To people who have served their time and finished parole, Mr. McAuliffe said in a statement: “I want you back in society. I want you feeling good about yourself. I want you voting, getting a job, paying taxes.” It is the largest restoration of voting rights by a governor, ever.

Felon disenfranchisement laws, which currently block nearly six million Americans from voting, were enacted during the Reconstruction era in a racist effort to make it harder for newly freed African-Americans to vote — a reality Mr. McAuliffe acknowledged on Friday. “There’s no question that we’ve had a horrible history in voting rights as relates to African-Americans — we should remedy it,” he said. In Virginia, one in five blacks have until now been unable to vote because of a felony conviction.

Mr. McAuliffe’s historic act, which he took in the face of opposition by the state’s Republican-led General Assembly, is all the more notable against the backdrop of persistent attempts by conservative lawmakers and officials around the country to make voting harder or impossible for minority voters, who tend to vote Democratic. (A similar executive order issued last year by Steven Beshear, the Democratic governor of Kentucky, was quickly reversed by his successor, Matt Bevin, a Republican.)

Until 2013, it was much easier to block discriminatory voting laws. Under the Voting Rights Act, all or parts of 16 states, most in the South, with a history of passing such laws were required to get permission from the Justice Department before making any voting changes. But in the case of Shelby County v. Holder, five Supreme Court justices disabled that requirement, known as preclearance.

Now that federal oversight is gone, officials in previously monitored jurisdictions have rushed to impose a slew of new voting laws and regulations, according to a running tally by the NAACP Legal Defense and Educational Fund. These changes have, among other things, moved or closed polling places, shortened or canceled early-voting periods, required proof of citizenship or a photo identification to register to vote, erroneously purged voters from the rolls and gerrymandered districts to dilute the power of minority voters.

When the preclearance requirement, known as Section 5, was in place, changes like these were routinely blocked for being racially discriminatory. Without the requirement, it is impossible to know how many changes are being enacted or attempted, because most happen at the local level and are not broadly reported. It is unlikely that there would be fewer changes than in the decade before the Shelby County ruling, when the Justice Department each year received between 4,500 and 5,500 submissions, and reviewed between 14,000 and 20,000 voting changes. While the vast majority were approved, the federal government blocked more than 700 between 1982 and 2006, when the law was last reauthorized by Congress.

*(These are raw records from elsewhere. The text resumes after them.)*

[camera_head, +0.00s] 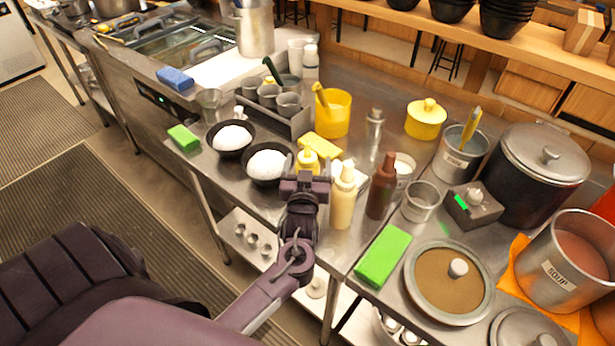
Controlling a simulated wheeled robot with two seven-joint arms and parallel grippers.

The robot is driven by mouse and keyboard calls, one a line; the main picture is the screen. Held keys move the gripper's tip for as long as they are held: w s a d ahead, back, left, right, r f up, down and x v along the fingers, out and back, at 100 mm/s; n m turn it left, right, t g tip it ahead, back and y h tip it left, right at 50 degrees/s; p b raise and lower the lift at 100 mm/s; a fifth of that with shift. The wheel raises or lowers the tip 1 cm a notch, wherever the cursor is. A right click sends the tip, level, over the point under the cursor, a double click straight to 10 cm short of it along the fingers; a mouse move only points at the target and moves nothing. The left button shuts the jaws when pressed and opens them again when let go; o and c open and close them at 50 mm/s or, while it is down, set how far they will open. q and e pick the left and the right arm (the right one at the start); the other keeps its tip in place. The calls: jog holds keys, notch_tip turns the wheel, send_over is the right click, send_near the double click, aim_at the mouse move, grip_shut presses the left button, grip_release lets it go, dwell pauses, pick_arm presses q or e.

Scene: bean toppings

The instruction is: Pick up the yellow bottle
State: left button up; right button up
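A yellow squeeze bottle (308,158) stands on the steel counter, right behind my left gripper (306,177). The gripper covers the bottle's lower part. The gripper is at the bottle, but I cannot tell whether its fingers touch it or how far apart they are. A pale cream-yellow bottle (342,200) stands just to the right of the gripper. A dark brown bottle (382,188) stands further right. My right gripper is not in view.
Two black bowls of white rice (267,164) stand left of the yellow bottle. A yellow block (321,147) lies behind it. A green block (383,257) and a lidded pot (449,279) are at the front right. Steel cups and a yellow container (333,113) crowd the back.

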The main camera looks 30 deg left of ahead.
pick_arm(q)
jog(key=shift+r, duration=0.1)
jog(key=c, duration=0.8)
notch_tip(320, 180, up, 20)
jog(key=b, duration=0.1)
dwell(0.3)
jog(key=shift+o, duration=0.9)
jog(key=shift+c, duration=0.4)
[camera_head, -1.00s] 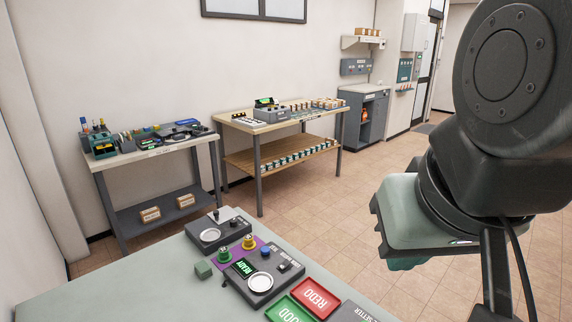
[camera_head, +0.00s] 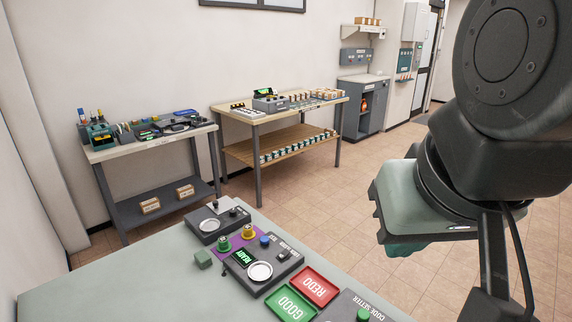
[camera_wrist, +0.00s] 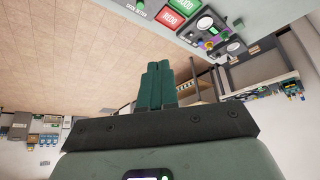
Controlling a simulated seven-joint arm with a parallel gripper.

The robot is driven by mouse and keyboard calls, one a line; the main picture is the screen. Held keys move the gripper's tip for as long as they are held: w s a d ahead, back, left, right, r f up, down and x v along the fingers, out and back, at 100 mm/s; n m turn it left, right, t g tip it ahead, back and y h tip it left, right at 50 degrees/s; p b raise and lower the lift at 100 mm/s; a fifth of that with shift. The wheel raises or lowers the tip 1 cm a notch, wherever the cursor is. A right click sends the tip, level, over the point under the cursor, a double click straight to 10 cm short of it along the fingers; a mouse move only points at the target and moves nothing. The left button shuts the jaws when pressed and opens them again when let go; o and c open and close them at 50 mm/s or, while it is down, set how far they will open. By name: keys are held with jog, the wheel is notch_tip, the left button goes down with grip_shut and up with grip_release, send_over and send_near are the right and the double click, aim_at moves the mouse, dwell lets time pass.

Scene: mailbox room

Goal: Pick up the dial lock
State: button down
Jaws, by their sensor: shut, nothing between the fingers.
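I cannot tell for sure which thing is the dial lock. Two small round knob-like pieces, one green (camera_head: 224,244) and one yellow (camera_head: 248,231), stand on a purple patch (camera_head: 236,240) on the near table; either may be it. My gripper (camera_head: 405,248) hangs right of the table in the head view, well apart from these pieces. In the wrist view its teal fingers (camera_wrist: 158,68) are together with nothing between them.
The near table (camera_head: 130,285) also bears a dark device with a round white plate (camera_head: 260,271), a green cube (camera_head: 203,259), a green tray (camera_head: 290,305) and a red tray (camera_head: 314,287). Two cluttered workbenches stand by the wall. Tiled floor (camera_head: 330,190) is open between.

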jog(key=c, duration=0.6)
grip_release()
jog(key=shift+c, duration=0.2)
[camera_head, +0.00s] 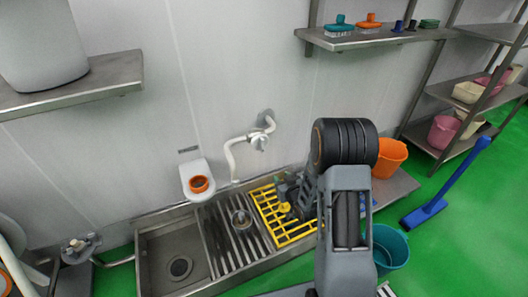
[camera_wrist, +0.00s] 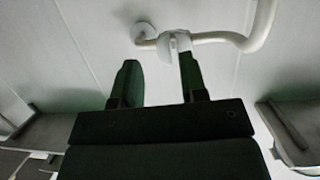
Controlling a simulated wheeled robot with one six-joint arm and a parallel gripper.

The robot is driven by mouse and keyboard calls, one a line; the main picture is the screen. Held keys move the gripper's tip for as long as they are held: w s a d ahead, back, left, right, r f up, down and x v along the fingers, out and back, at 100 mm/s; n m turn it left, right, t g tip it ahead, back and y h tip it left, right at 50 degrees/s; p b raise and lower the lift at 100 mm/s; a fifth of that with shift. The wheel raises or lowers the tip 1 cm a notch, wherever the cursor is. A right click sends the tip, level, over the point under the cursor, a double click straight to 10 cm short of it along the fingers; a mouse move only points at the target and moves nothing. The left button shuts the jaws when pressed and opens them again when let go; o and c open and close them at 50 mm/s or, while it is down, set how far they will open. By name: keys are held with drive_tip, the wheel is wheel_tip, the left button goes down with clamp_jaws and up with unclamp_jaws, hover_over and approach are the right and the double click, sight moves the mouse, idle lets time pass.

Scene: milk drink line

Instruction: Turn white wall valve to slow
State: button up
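The white wall valve (camera_head: 258,140) sits on a curved white pipe that comes out of a round grey flange on the wall, above the sink. It also shows in the wrist view, with its small white handle (camera_wrist: 175,43) at top centre. My gripper (camera_wrist: 159,62) is open, with its two dark fingers apart and nothing between them. The right fingertip overlaps the lower edge of the valve in the wrist view; I cannot tell whether they touch. In the head view my gripper (camera_head: 284,193) shows low and right of the valve, partly hidden by my arm.
A steel sink (camera_head: 144,275) with a yellow rack (camera_head: 268,214) lies below. A white wall fixture with an orange ring (camera_head: 198,184) is left of the valve. A steel shelf (camera_head: 350,43) hangs above right. Orange (camera_head: 391,155) and teal buckets (camera_head: 389,240) stand right.

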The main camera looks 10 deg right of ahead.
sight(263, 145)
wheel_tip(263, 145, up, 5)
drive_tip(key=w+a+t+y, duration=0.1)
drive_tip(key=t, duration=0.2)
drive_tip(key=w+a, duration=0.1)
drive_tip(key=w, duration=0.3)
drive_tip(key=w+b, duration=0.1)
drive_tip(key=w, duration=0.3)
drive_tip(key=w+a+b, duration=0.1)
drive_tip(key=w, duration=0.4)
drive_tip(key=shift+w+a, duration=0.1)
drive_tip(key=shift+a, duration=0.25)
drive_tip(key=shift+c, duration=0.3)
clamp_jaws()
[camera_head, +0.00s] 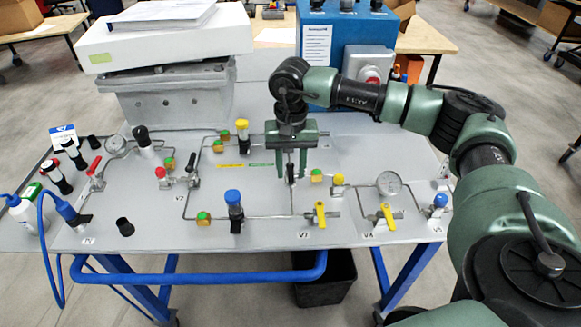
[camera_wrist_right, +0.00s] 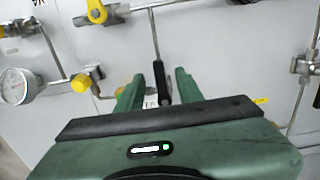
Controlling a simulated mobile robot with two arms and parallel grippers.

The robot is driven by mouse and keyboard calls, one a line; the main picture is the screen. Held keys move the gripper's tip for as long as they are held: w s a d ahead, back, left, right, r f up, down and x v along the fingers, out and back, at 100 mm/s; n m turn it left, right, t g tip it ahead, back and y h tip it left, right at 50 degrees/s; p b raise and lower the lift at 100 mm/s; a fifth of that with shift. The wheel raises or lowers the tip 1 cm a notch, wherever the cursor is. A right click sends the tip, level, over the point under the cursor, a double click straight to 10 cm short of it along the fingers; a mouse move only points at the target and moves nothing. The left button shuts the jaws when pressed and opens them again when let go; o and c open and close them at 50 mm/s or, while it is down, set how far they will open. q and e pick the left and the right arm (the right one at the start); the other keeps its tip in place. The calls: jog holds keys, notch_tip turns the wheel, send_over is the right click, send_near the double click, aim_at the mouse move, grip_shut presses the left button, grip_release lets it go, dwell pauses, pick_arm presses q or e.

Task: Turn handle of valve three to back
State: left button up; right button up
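Valve three, as I take it, is the one with the black lever handle (camera_head: 291,173) at the middle of the grey panel. The handle also shows in the right wrist view (camera_wrist_right: 161,84), long and thin, in line with the pipe. My right gripper (camera_head: 291,172) is over it, pointing down, with one green finger on each side. In the right wrist view its fingers (camera_wrist_right: 158,90) are apart, with gaps to the handle, so it is open. A label beside the handle is partly hidden by the gripper. The valve's body is hidden too. My left gripper is not in view.
Yellow-handled valves (camera_head: 319,213) and (camera_head: 386,215) stand nearer the front, with a gauge (camera_head: 389,183) to the right. A blue-topped knob (camera_head: 234,209) and a yellow-topped one (camera_head: 242,133) stand to the left. A blue box (camera_head: 345,40) stands behind. Thin pipes cross the panel.

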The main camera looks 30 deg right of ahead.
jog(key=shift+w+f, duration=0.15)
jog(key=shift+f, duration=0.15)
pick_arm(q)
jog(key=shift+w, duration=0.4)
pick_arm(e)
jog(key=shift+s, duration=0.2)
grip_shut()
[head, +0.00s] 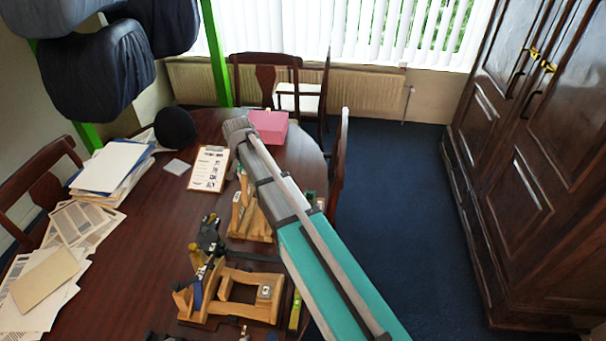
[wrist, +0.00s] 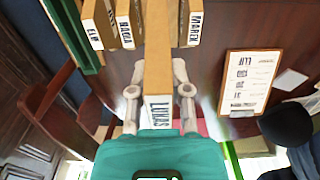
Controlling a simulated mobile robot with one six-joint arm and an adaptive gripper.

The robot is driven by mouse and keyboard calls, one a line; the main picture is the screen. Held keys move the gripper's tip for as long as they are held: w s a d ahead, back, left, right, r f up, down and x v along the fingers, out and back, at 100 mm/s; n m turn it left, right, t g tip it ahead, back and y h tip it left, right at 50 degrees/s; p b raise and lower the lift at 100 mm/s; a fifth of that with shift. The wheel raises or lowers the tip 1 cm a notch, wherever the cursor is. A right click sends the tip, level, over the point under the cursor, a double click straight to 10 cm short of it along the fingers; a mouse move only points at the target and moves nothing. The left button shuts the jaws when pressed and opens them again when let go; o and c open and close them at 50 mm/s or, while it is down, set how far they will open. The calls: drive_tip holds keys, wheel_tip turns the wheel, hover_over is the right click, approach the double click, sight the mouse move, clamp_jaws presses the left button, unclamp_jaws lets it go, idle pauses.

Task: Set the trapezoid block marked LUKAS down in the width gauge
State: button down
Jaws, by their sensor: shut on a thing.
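The trapezoid block marked LUKAS (wrist: 158,76) is pale wood with a white label, upright in the wrist view. My gripper (wrist: 160,88) is shut on it, with one grey finger at each side. In the wrist view, wooden blocks marked NADIA (wrist: 126,22) and MAREK (wrist: 192,24) and one partly read label lie beyond the held block.
A clipboard (head: 209,169) and a pink box (head: 268,126) lie on the dark table (head: 130,262). Papers (head: 85,232) cover its left side. A black clamp-like tool (head: 209,236) stands behind the wooden frame. Chairs (head: 266,66) surround the table. Dark saddles (head: 105,73) hang at upper left.

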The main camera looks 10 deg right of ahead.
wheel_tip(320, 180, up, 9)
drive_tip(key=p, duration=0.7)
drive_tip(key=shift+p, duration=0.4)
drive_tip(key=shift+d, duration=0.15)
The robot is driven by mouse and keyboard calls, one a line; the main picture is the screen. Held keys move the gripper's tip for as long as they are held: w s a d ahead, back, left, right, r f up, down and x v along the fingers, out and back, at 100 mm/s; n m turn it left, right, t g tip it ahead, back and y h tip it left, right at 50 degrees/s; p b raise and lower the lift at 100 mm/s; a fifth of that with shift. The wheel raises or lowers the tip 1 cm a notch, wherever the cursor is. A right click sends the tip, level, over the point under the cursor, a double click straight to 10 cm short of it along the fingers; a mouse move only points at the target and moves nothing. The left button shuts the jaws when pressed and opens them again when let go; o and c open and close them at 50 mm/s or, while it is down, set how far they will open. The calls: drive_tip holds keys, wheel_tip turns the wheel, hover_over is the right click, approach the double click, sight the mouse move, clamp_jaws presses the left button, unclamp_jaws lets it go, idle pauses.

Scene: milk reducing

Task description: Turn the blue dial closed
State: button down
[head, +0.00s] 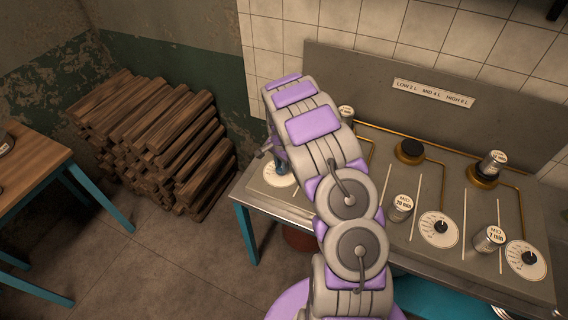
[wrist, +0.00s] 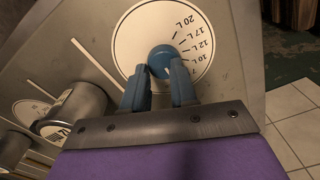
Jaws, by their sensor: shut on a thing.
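The blue dial (wrist: 162,58) sits at the centre of a round white scale plate (wrist: 130,50), whose visible marks include 10 L, 12 L, 17 L and 20 L. My gripper (wrist: 160,71) has its two blue fingers shut on the dial, one on each side of it. The dial's pointer cannot be made out. In the head view, my gripper (head: 270,150) is at the left end of the metal counter. The scale plate (head: 277,177) shows below it, and my arm hides much of the counter's left part.
Metal canisters stand on the counter, one labelled 20 min (head: 400,208) and one 7 min (head: 489,239). Two more dials, black (head: 440,226) and (head: 529,258), are to the right.

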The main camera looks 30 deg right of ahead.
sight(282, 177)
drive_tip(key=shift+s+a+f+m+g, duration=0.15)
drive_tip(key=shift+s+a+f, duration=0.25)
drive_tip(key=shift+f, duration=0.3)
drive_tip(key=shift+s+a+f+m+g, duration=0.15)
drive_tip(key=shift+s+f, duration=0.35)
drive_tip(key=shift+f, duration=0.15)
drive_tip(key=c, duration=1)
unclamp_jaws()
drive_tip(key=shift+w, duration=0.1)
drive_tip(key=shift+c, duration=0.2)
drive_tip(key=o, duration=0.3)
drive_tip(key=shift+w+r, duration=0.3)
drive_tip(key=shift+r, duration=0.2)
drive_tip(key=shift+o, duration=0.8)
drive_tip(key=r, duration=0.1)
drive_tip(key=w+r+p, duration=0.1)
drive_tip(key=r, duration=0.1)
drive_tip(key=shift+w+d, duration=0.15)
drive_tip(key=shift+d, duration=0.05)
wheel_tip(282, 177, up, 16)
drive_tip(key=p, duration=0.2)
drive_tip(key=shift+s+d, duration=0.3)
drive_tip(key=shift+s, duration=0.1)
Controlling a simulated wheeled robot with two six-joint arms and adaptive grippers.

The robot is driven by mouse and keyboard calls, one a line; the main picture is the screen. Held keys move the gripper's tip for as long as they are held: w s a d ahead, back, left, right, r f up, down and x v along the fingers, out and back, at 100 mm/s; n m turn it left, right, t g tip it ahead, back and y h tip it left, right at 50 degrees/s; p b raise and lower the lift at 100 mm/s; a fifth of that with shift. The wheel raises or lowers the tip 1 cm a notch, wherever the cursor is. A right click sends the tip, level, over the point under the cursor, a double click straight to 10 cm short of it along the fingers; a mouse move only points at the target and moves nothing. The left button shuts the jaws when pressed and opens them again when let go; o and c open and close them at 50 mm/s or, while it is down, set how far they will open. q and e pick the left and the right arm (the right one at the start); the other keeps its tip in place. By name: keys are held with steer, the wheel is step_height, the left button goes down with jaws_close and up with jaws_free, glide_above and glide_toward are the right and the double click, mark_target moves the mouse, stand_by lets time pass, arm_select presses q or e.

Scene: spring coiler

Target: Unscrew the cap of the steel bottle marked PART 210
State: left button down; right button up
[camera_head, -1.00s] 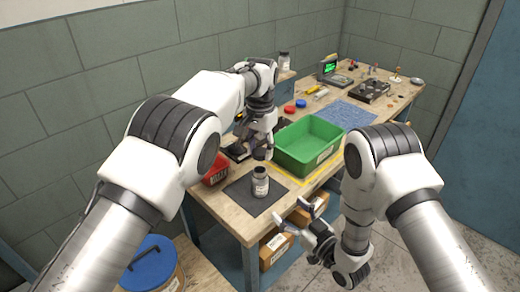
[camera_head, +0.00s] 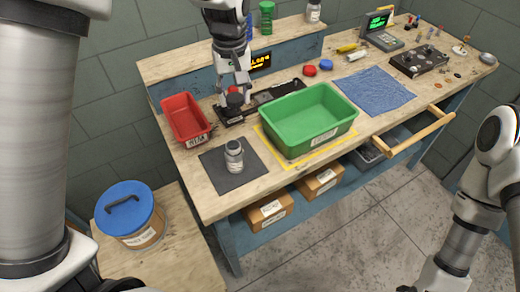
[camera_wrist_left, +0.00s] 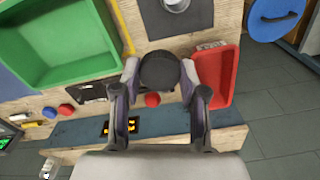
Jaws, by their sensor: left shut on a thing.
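The steel bottle (camera_head: 234,155) stands upright on a dark mat (camera_head: 218,178) near the table's front left. Its top looks bare; its label is too small to read. In the wrist view, the top part of a bottle (camera_wrist_left: 177,4) shows at the upper edge. My left gripper (camera_head: 235,94) is over the table, behind the bottle. In the wrist view my left gripper (camera_wrist_left: 159,84) is shut on a dark round cap (camera_wrist_left: 160,69), clear of the bottle. My right arm shows at the right edge, but its gripper is out of view.
A red bin (camera_head: 186,117) is left of the gripper and a green bin (camera_head: 307,118) is to the right. A black device (camera_head: 262,104) lies behind. A blue cloth (camera_head: 374,90) is farther right. An open drawer (camera_head: 420,133) juts out in front. A blue-lidded tub (camera_head: 128,208) stands at left.

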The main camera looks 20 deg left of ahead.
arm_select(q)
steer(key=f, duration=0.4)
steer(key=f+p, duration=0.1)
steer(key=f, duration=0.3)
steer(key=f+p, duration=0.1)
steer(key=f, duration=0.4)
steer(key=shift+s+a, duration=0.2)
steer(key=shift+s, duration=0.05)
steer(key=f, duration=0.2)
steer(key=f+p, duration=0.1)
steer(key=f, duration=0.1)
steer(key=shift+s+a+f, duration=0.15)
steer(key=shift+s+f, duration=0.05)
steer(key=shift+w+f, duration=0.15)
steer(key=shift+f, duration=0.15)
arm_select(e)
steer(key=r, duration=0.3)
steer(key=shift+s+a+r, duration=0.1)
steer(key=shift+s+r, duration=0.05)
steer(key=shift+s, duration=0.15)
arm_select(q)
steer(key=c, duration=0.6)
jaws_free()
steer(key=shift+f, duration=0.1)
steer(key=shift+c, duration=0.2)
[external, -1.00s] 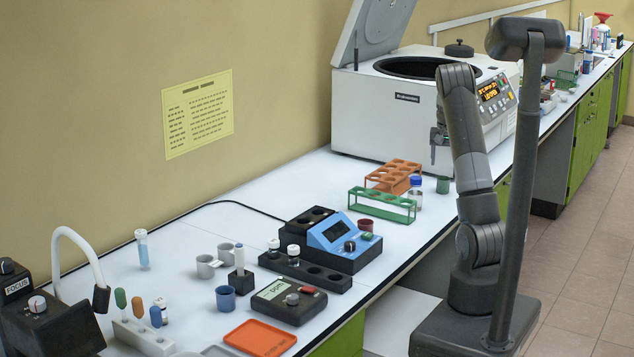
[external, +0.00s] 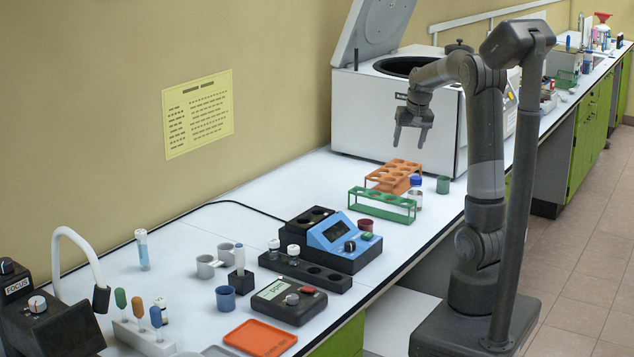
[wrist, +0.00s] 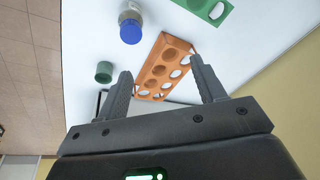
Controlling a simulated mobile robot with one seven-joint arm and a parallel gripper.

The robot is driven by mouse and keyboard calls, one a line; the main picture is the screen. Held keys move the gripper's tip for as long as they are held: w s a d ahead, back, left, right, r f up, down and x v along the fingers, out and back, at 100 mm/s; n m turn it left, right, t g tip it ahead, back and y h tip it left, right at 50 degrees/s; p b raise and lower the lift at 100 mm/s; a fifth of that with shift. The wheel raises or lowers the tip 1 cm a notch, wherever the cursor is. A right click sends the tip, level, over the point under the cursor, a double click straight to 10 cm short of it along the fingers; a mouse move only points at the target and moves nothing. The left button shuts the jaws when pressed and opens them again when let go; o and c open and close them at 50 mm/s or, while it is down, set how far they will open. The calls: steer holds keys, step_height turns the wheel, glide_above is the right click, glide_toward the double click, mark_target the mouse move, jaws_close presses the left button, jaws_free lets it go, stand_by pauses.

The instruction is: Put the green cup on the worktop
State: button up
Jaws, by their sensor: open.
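The small dark green cup (external: 443,185) stands upright on the white worktop (external: 290,200), to the right of the blue-capped jar and near the worktop's front edge. In the wrist view the green cup (wrist: 104,71) shows left of the left finger, outside the jaws. My gripper (external: 410,142) is open and empty, pointing down above the worktop in front of the centrifuge. It is to the left of the cup and higher, not touching it. The wrist view shows my open fingers (wrist: 161,68) with the orange rack beyond them.
An orange rack (external: 392,176), a green rack (external: 381,204) and a blue-capped jar (external: 416,193) stand close to the cup. The open-lidded centrifuge (external: 375,110) is behind. A blue instrument (external: 335,240) stands further left. Bare worktop lies left of the racks.

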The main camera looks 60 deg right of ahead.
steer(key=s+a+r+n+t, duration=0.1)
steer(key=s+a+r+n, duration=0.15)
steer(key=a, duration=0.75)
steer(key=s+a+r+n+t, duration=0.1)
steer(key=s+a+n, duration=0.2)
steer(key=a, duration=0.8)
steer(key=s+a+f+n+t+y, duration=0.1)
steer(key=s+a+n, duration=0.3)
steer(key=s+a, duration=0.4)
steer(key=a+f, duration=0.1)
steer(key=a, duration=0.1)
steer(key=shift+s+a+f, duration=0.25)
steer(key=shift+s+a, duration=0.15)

Now, in the absence of a strong pre-emptive tool like Section 5, the only meaningful remedy to a discriminatory voting change is litigation, an expensive and time-consuming process that often comes too late to help voters who were harmed by new discriminatory laws.

Discrimination in voting, of course, is not limited to the previously covered states. Lawmakers in Ohio and Wisconsin, for example, have gone to great lengths to complicate voting for minorities in those states by, among other things, enacting voter-ID laws or reducing early-voting periods. Since the 2012 presidential election, 17 states have enacted new restrictions on voting, many of which burden minority voters more heavily, according to the Brennan Center for Justice.

Congress should amend the Voting Rights Act to restore preclearance and apply it to all jurisdictions with a recent history of discriminatory voting practices. And state officials who are not busy trying to disenfranchise people should be following Mr. McAuliffe’s example, and working to make it easier for people to vote.